Understanding fluid/fluid and rock/fluid interactions in a reservoir are required to evaluate CO2 storage potential and safety. This paper examines the effect of salinity of reservoir brine on CO2 storage and the level of salinity best for CO2 storage. Relative permeability imbibition and drainage curves were generated to further understand the interaction between CO2 and brine in a reservoir.

A core flooding set up was built to replicate reservoir conditions of the Farnsworth Unit (FWU) in Texas, USA. The research involved three reservoir pay zone rocks obtained from depths of about 7687ft that were pieced together to undergo core flooding at 4400psi and a temperature of 168°F. During the 6 tests conducted the core was flooded with supercritical CO2 and brine of salinities 3000ppm, 6000ppm and 35000ppm to generate relative permeability curves to represent imbibition and drainage. Imbibition and drainage relative permeability curves are generated from the co-injection of CO2 and brine of varying salinity at different ratios and volumes.

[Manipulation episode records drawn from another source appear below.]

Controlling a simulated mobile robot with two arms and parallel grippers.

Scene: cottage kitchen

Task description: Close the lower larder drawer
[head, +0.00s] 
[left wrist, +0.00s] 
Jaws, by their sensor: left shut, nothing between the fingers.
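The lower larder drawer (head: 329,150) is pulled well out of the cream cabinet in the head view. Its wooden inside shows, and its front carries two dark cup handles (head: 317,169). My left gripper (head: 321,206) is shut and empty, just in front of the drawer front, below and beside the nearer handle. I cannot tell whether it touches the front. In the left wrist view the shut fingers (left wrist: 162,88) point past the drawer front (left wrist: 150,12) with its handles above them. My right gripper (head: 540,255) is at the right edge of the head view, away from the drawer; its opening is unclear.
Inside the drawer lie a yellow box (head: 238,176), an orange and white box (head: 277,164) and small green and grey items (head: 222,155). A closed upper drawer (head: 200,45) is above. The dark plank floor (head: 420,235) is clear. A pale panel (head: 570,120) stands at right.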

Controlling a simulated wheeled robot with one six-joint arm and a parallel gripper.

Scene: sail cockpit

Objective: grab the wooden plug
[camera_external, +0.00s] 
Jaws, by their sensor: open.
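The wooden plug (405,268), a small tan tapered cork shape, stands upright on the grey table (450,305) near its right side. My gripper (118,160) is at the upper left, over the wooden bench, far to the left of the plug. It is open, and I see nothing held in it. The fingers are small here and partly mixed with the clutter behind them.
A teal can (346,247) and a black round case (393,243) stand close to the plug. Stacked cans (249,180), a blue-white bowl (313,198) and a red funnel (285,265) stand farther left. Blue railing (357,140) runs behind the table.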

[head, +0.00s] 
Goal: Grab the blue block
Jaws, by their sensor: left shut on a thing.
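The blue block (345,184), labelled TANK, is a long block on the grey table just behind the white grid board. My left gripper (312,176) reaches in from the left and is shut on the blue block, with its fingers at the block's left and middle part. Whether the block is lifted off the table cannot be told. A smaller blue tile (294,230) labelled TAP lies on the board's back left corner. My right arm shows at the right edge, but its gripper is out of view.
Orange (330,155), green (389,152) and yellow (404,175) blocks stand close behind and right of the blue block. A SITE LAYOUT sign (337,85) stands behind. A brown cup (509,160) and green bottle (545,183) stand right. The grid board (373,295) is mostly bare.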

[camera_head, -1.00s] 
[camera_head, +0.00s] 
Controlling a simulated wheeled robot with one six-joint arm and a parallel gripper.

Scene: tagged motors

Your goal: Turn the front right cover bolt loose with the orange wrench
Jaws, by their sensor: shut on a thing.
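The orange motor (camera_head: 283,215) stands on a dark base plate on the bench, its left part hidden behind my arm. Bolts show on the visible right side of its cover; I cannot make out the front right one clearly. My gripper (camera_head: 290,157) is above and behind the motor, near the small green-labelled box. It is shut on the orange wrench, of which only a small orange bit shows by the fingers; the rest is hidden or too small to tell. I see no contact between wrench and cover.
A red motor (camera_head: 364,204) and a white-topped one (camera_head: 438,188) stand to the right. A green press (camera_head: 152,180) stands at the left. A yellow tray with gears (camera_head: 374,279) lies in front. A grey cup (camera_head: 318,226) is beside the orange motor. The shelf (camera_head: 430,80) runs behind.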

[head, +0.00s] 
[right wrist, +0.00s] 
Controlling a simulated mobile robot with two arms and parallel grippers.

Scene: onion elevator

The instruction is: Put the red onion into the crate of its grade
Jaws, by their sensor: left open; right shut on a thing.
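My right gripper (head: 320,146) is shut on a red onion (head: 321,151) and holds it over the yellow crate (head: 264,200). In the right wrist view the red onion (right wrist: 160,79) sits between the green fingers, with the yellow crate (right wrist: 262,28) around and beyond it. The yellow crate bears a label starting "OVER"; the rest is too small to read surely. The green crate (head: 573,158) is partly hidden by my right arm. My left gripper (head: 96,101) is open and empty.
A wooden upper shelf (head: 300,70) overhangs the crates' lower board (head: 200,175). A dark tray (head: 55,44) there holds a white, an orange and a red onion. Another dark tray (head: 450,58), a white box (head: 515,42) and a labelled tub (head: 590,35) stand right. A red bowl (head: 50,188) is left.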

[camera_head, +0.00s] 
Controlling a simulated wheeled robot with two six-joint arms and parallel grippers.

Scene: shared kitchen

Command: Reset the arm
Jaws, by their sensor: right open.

After analyses of the imbibition and drainage relative permeability curves for the different salinities it is seen that the relative permeability curves looked very similar, in that all three relative permeability curves looked the same for imbibition tests and also for all the drainage tests regardless of the brine salinity. The volume of CO2 stored in the core was almost the same for the six different tests. From this research it can be concluded that CO2 storage, at least for these particular reservoir rocks, is not affected significantly by the salinity of the formation brine. It appears that the interaction between supercritical CO2 and different salinities of brine is not substantially different for the same rock sample.